**TO BE DONE**
Exactly as written, quote every line that follows, skipping the images.

**DATASET EXTRACT**

▬▬▬

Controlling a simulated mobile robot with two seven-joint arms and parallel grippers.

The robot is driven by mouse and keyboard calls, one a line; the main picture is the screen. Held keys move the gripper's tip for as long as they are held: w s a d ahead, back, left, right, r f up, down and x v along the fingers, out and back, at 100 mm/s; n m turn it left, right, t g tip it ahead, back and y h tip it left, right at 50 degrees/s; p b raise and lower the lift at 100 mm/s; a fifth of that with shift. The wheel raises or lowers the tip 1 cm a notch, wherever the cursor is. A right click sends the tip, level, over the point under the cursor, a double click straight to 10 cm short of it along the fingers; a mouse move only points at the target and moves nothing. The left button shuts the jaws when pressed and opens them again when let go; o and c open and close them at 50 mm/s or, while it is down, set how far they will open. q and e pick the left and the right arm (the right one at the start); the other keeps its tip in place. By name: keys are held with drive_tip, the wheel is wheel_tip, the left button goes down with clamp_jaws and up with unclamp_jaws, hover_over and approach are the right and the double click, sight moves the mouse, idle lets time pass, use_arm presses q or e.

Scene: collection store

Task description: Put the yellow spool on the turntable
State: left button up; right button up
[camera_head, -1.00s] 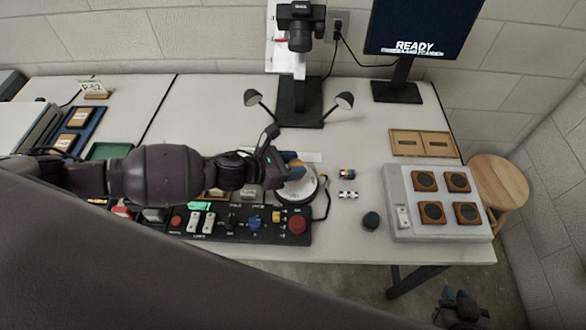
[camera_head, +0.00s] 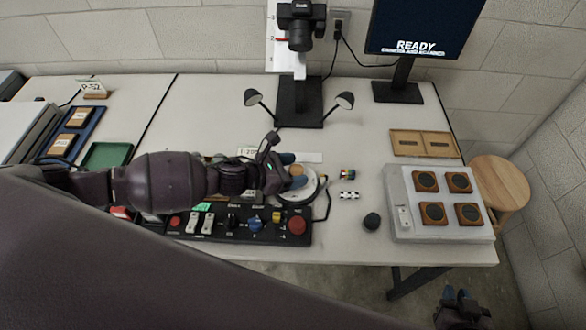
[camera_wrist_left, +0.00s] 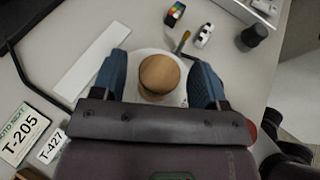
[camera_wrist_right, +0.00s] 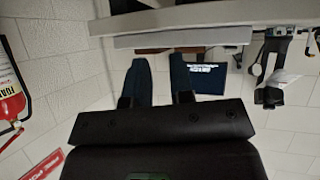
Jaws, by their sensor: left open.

▬▬▬

**OUTPUT BELOW**
Controlling a simulated mobile robot with two seven-joint arms and parallel grippers.

The robot is driven by mouse and keyboard calls, one a line; the main picture is the screen. Held keys move the gripper's tip for as long as they are held: w s a d ahead, back, left, right, r f up, down and x v along the fingers, out and back, at 100 mm/s; n m turn it left, right, t g tip it ahead, back and y h tip it left, right at 50 degrees/s; p b raise and lower the lift at 100 mm/s; a fifth of that with shift. The wheel raises or lowers the tip 1 cm a notch, wherever the cursor is. A right click sends the tip, level, over the point under the cursor, a double click straight to 10 cm short of it along the fingers; a mouse move only points at the target and moves nothing. The left button shuts the jaws when pressed and opens them again when let go; o and c open and close them at 50 mm/s or, while it is down, set how far they will open. q and e pick the left and the right arm (the right one at the start); the other keeps its tip in place. By name: keys are held with drive_tip, the wheel is wheel_tip, the left button goes down with clamp_jaws and up with unclamp_jaws, hover_over and approach are the right and the double click, sight moves the mouse, idle lets time pass, use_arm presses q or e.

Scene: collection store

Task description: Put the yellow spool on the turntable
State: left button up; right button up
[camera_head, -1.00s] 
[camera_head, +0.00s] 
[camera_wrist_left, +0.00s] 
[camera_wrist_right, +0.00s] 
Jaws, by their sensor: left open.

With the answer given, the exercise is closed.